A Green Party of Saskatchewan Government will accept responsibility for funding early childhood intervention and “pre-school programs” where required, in addition to traditional responsibility for the K-12 education system.

A Green Party of Saskatchewan Government will ensure the implementation of an “Ecological Literacy” curriculum, which also has practical application components, in all Saskatchewan schools.

A Green Party of Saskatchewan Government will mandate the democratic establishment of “School Councils” for each Saskatchewan school, these School Councils to have the responsibility , along with adequate funds, to make appropriate school-based decisions.

A Green Party of Saskatchewan Government will restore adequate public funding to Saskatchewan's universities. The corporate sector's growing stranglehold on universities shall be eliminated. All qualified citizens of Saskatchewan are entitled to free higher education as they are to health care and secondary education. For all academically qualified residents, student tuition fees will be rapidly reduced and eventually eliminated for four years of education.
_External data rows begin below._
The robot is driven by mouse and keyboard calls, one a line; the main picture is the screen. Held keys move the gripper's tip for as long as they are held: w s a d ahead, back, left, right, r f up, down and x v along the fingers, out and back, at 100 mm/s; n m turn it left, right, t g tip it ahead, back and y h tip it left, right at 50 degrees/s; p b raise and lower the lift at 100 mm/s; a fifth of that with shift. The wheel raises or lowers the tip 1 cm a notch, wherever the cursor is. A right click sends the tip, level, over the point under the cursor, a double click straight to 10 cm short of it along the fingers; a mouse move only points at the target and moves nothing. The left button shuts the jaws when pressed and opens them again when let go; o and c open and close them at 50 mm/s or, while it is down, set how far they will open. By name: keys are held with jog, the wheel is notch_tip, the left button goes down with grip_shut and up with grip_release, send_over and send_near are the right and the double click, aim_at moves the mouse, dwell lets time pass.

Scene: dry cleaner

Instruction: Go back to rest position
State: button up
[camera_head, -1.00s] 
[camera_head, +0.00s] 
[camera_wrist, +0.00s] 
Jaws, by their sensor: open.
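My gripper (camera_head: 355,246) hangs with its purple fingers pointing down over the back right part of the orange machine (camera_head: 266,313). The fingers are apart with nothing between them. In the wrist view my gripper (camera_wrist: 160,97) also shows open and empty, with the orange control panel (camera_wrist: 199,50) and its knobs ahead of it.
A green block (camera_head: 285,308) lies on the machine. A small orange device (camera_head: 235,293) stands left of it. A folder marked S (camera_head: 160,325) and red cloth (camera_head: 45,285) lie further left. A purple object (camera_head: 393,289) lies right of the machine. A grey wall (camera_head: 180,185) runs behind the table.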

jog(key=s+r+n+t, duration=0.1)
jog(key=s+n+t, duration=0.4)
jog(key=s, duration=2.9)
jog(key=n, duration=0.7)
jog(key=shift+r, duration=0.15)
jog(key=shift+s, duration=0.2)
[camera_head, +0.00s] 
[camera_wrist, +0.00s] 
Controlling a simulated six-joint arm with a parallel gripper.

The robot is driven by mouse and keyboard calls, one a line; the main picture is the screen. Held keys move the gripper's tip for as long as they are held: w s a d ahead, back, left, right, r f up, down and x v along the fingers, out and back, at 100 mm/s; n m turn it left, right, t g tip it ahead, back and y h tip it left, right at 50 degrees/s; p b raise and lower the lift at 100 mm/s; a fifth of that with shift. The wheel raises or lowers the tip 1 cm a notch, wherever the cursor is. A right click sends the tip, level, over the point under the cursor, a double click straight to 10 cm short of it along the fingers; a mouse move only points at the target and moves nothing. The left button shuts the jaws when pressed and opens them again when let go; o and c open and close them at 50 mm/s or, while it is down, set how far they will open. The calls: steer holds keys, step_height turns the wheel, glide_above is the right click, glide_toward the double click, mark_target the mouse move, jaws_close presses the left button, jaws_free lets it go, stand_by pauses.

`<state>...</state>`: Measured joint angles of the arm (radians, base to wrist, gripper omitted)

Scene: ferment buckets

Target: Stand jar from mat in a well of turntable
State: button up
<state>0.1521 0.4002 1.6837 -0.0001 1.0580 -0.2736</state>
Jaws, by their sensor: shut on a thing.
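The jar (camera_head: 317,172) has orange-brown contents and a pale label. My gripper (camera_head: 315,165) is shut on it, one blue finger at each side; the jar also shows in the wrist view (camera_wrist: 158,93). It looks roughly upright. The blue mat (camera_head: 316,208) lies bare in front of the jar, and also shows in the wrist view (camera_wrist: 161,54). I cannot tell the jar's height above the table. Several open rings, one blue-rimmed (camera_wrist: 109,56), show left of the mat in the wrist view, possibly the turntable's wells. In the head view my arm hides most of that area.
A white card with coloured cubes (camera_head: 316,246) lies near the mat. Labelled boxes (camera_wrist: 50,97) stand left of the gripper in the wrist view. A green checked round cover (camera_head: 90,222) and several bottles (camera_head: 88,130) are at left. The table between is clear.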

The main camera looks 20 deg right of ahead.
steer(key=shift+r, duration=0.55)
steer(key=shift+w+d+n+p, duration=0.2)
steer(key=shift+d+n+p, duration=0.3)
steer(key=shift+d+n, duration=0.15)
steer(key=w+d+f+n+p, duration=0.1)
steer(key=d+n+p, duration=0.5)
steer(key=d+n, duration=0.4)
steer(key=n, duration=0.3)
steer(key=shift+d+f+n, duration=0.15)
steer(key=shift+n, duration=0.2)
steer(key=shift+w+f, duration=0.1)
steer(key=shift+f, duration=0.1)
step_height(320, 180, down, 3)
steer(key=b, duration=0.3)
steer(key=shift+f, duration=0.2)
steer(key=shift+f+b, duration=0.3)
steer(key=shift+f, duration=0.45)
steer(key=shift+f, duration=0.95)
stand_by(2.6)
From the Founding Principles of the Green Party of Saskatchewan:

Participatory Democracy
All citizens must be able to directly participate as equals in the environmental, economic and political decisions that affect their lives.

Decentralization
We must return power and responsibility to individuals, communities and regions. We must encourage the flourishing of regionally based culture, rather than a dominant monoculture. We must have a decentralized democratic society with our political, economic and social institutions locating power on the smallest scale that is efficient and practical. We must reconcile the need for community and regional self-determination with the need for appropriate centralized regulation in certain matters.